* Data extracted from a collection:
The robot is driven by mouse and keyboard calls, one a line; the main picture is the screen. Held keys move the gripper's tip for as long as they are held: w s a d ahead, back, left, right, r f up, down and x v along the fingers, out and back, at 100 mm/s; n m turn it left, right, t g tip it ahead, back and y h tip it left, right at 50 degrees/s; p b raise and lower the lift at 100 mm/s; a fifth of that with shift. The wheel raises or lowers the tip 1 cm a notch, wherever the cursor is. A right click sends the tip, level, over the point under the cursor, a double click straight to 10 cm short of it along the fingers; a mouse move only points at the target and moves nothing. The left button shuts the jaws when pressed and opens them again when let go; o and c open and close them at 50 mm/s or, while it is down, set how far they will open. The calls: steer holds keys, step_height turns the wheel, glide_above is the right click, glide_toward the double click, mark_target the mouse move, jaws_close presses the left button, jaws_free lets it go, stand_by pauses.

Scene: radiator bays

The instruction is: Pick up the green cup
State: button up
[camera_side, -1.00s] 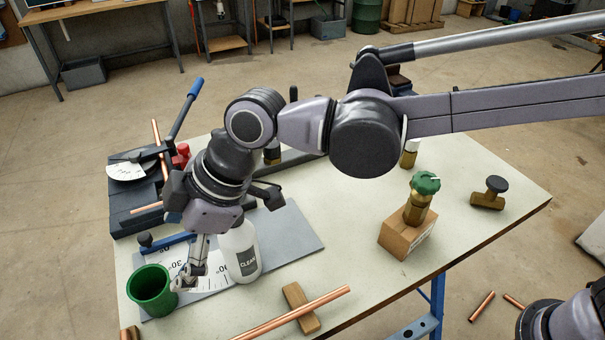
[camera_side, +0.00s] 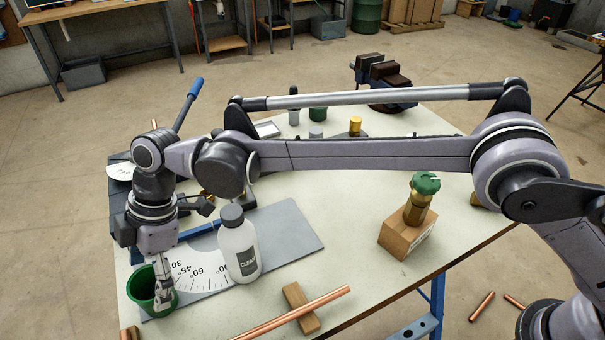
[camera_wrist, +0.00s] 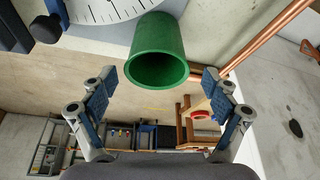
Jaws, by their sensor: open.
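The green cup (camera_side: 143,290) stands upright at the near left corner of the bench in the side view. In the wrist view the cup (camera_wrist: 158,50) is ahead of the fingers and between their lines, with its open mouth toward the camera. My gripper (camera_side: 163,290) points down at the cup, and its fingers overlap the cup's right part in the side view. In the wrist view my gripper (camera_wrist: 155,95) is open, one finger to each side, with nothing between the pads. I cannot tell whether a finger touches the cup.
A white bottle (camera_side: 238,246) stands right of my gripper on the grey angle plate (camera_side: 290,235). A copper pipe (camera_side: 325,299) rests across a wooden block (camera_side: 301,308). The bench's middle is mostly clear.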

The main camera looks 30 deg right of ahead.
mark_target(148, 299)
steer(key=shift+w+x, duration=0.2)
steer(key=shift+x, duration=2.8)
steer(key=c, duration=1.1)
* * *
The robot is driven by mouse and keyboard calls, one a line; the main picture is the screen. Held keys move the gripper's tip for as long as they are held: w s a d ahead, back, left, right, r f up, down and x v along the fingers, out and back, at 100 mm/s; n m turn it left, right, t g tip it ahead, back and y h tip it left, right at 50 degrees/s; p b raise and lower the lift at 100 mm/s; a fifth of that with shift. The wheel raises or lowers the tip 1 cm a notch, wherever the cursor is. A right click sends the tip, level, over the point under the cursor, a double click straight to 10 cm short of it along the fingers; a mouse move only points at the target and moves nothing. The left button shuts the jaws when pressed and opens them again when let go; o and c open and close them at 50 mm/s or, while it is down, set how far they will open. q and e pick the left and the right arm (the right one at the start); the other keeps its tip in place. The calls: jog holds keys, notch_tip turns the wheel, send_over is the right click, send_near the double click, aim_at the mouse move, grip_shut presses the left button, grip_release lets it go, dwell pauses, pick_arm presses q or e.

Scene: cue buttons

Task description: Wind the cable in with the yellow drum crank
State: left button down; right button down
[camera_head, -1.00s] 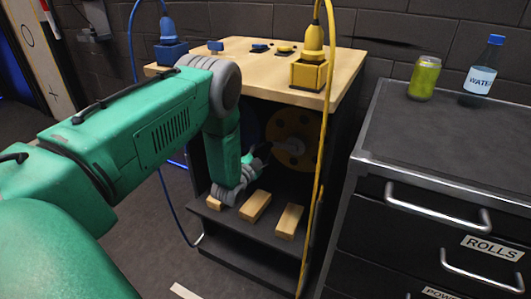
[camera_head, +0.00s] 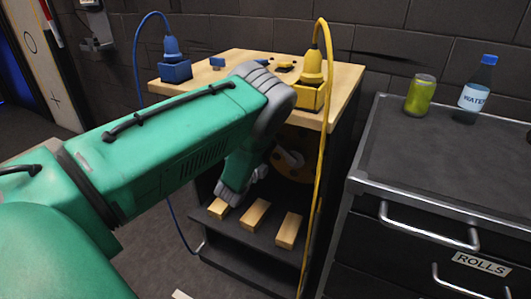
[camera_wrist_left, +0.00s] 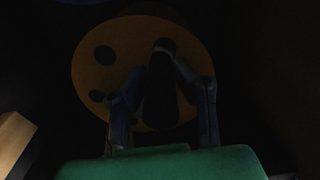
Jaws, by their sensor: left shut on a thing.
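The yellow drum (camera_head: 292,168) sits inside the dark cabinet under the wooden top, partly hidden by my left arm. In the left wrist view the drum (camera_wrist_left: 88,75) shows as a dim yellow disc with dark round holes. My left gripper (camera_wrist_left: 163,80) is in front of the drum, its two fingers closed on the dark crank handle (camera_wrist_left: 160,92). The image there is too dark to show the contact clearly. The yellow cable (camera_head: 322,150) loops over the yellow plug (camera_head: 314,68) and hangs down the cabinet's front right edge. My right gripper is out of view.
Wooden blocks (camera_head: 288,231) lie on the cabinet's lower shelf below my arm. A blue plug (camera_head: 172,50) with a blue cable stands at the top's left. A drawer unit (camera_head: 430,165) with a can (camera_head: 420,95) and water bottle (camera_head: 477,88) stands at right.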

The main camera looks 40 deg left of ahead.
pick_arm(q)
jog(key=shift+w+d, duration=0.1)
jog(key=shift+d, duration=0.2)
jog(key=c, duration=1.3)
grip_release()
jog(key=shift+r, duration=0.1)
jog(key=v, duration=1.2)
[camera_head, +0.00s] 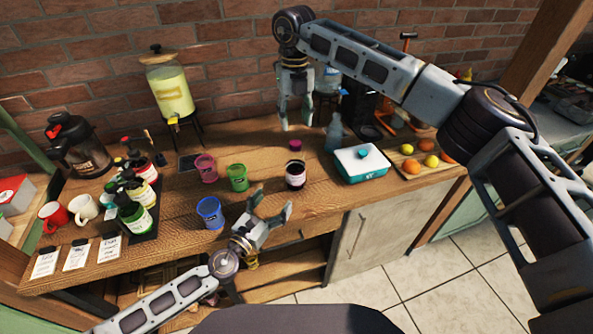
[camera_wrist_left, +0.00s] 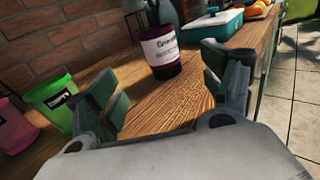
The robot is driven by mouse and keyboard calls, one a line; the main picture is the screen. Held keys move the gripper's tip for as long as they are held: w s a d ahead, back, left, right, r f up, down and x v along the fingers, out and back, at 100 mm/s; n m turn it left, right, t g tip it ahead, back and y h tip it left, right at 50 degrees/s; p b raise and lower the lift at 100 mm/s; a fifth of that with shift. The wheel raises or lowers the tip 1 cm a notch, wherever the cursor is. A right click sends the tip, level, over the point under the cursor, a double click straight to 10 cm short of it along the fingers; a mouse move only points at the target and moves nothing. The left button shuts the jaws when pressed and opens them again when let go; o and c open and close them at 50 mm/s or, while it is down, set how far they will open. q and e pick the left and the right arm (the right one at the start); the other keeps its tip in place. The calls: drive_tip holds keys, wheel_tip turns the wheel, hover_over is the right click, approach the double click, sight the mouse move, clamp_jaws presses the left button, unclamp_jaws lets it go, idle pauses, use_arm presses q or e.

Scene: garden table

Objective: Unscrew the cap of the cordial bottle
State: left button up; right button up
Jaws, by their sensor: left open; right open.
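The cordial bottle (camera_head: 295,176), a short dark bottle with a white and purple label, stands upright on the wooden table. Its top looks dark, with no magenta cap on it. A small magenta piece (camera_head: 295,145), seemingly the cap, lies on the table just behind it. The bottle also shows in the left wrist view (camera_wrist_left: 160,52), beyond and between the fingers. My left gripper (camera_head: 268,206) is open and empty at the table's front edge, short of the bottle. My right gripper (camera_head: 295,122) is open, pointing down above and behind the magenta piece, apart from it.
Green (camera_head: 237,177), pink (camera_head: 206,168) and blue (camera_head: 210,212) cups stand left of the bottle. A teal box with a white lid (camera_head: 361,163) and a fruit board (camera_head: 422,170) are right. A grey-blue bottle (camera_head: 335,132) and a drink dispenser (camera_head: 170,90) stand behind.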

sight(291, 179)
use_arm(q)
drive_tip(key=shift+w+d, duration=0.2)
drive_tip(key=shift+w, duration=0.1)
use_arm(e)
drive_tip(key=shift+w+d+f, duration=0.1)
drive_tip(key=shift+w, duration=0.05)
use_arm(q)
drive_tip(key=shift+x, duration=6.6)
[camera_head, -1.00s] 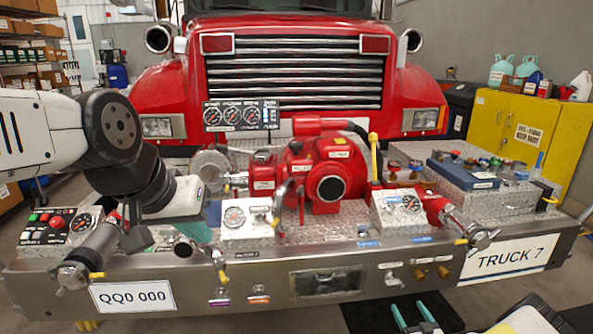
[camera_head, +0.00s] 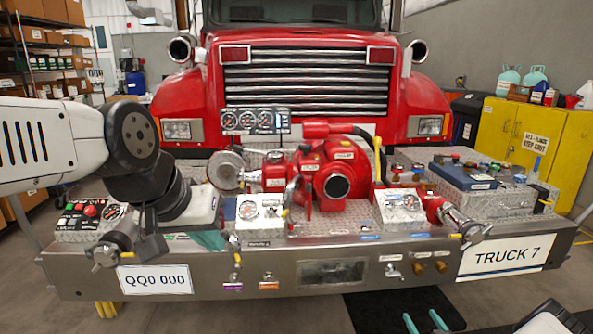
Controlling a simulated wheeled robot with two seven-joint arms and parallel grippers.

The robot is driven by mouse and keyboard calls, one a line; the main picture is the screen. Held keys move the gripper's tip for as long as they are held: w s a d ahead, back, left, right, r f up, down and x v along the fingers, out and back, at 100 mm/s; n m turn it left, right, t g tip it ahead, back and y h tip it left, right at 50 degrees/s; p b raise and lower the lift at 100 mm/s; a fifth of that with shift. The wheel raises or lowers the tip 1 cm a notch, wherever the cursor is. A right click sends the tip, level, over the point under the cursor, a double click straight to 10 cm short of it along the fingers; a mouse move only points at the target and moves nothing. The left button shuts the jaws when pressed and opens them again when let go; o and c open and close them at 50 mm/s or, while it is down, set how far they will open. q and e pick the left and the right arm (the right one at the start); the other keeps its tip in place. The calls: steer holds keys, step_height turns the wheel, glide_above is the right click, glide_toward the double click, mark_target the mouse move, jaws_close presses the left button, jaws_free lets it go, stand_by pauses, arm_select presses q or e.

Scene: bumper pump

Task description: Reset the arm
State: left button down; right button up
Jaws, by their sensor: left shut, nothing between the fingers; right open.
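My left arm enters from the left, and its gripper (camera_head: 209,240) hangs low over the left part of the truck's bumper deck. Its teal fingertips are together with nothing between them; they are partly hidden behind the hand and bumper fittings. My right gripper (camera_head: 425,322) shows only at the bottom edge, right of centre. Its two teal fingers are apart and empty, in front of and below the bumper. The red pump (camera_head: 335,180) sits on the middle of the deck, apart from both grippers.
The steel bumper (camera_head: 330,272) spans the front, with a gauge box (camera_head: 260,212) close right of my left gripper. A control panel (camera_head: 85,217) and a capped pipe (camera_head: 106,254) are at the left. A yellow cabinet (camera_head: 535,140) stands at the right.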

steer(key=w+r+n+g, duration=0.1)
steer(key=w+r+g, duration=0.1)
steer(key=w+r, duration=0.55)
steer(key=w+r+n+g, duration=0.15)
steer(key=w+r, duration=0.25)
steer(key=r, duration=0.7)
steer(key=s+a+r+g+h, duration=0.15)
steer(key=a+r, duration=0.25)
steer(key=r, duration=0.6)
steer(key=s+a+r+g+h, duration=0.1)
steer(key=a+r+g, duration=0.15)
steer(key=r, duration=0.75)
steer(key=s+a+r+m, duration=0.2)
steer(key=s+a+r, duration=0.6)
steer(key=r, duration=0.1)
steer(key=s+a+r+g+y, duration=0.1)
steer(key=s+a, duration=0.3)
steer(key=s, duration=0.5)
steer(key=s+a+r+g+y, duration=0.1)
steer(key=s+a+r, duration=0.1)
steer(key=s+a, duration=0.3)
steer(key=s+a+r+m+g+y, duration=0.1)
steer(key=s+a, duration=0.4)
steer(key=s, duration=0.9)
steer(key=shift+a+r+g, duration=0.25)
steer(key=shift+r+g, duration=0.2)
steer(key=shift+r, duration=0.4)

* To do: From the entries above, pull out each line that includes "description".

* Exercise result:
Task description: Wind the cable in with the yellow drum crank
Task description: Reset the arm

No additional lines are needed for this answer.